Omagh has just one senior championship team

Omagh has just one senior championship team

By John Hughes

Back in the ancient times when I was playing football as a young buck in Armagh, most of the toughest game you had were against townie sides. Pearse Óg, Harps, Keady, those were games you approached with trepidation rather than expectation. On the rare occasion you’d get to play a team from Lurgan it was a similar experience.

Cocky. That is the key adjective when it comes to describing townie teams. They’d come out on to the pitch with all the gear, a bit of a strut in their walk and funny hair and have a warm-up which went beyond kicking in and out of the posts. They’d play the game as if God owed them the win. And whenever they played Middletown they always seemed to get it.

What I didn’t realise at the time is that Armagh are unusually good at the townie team thing. Lurgan has a healthy smattering of high quality clubs. Armagh city is home to two of the best teams in the county. There’s another slew of decent clubs in the halo of Newry.

However, Armagh seems to be the exception rather than the rule when it comes to urban GAA. Rather like burn out and player welfare, the GAA is great at producing reports wringing their hands about the state of the game in our nation’s urban areas, less good when it comes to doing something about it.

Let’s look at a few examples. St Eunan’s ruled the roost in Letterkenny for many a long year. Then Letterkenny Gaels was formed in 1996. It would be fair to say St Eunan’s haven’t made life easy for the Gaels. There has been a long running boundary dispute for one, and accusations from the Gaels about players being poached by their more established rival. Letterkenny has a population of 20,000.

Contrast that with Armagh city with a population of 15,000, about half of which would be of the GAA playing persuasion. On that metric Letterkenny should be well capable of sustaining not just one high-quality club, but four.

Take Omagh and Enniskillen as two further examples. Omagh St Enda’s and Enniskillen Gaels are both magnificent clubs. They field a plethora of teams at underage level. But the huge problem is when it comes to big club games, there are only 15 players who can go on the pitch representing Omagh or Enniskillen.

Omagh has a population of 20,000, Enniskillen has a population has a population of 13,000. On the Armagh city calculation there should be three teams in Omagh town and two in Enniskillen. That would be 75 players lining out in big games, as opposed to the 30 who do so currently. Some would point to the likes of Glenswilly and Termon near Letterkenny, Killyclogher and Drumragh near Omagh, and Coa and Belnaleck near Enniskillen and say those clubs close to those major urban centres are providing an outlet for Gaelic games for people who, for whatever reason, don’t want to throw in their lot with the main team in the town.

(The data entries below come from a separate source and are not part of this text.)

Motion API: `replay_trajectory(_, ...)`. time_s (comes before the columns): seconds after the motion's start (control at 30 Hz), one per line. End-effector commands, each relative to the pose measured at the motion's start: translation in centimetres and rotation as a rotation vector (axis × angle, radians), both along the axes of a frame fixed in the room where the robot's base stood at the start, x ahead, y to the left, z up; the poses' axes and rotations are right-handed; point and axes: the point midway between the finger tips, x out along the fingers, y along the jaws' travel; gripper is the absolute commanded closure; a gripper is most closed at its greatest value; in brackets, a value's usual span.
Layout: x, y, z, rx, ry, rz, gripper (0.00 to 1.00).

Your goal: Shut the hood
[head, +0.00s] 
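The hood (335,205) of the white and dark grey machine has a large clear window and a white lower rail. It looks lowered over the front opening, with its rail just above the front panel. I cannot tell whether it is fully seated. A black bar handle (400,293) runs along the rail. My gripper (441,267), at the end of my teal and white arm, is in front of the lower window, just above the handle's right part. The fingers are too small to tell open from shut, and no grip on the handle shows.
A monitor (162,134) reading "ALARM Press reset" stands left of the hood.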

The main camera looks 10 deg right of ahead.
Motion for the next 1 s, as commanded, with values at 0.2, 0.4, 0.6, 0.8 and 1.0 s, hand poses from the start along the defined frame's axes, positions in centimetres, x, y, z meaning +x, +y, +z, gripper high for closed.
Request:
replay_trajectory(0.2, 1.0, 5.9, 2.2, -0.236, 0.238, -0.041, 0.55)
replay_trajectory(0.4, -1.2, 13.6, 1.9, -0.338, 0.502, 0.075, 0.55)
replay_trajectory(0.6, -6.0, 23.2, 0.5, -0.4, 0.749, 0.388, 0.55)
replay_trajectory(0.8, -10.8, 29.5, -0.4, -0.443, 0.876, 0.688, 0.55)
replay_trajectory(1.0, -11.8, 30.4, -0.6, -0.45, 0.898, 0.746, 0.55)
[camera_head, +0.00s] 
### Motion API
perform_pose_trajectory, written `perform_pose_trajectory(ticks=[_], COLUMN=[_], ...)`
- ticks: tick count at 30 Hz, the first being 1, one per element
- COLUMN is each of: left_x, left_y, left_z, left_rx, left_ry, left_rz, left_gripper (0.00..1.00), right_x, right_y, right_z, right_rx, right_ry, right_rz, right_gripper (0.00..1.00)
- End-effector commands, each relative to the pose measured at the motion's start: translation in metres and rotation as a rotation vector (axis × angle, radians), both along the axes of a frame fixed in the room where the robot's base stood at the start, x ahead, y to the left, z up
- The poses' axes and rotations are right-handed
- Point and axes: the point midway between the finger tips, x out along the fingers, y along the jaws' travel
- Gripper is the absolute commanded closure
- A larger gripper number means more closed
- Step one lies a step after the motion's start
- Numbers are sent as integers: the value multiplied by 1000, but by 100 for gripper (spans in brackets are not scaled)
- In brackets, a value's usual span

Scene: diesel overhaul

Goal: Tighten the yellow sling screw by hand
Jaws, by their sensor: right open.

That’s rubbish. Those clubs are providing GAA for their local communities. What is really happening is that people in urban areas are given much less opportunity to play Gaelic Games than their rural cousins. They don’t go out to nearby rural clubs, they just give up on the GAA altogether.

And what a loss to the GAA that is. One of the biggest games when I was growing up was when Harps played Pearse Og. There would be no harder fought game anywhere in the country that weekend. The city and locality would be alive with it in the run up to the match. Rural derbies are tribal affairs, but urban derbies are culture clashes and so grab the wider imagination more readily. The

Harps were blue-bloods, they were from the leafier areas of the city and fancied themselves. The Ogs were street toughs playing to the edge and often over it. These were games a neutral could get their teeth into.

Because there were two high quality teams in the city it raised the standard for both sides. It created huge interest in GAA and, in terms of crude mathematics, it allowed more men of playing age to get the opportunity pull on a senior jersey and represent ‘their’ people.

Now, it goes without saying that Armagh Gaels are some of the finest you will ever find, but you can’t tell me that the man from Armagh loves his GAA so much more than the man from Omagh, Letterkenny or Enniskillen.

The GAA has plans in place for Belfast, and we all hope that those meet with success. However, there is lower hanging fruit outside of the provincial capital when it comes to promoting GAA in urban settings.

Armagh shows that a population of 5,000 is more than enough to serve as a catchment for a healthy club in an urban area.

However, the Letterkenny example shows that relying on big-hearted local people to drive the thing might be a nice idea, but it’s not effective. Ulster GAA needs to seriously look at going in and setting up brand new clubs and pump-priming their growth. As Armagh shows, the rewards are well worth the noses knocked out of joint.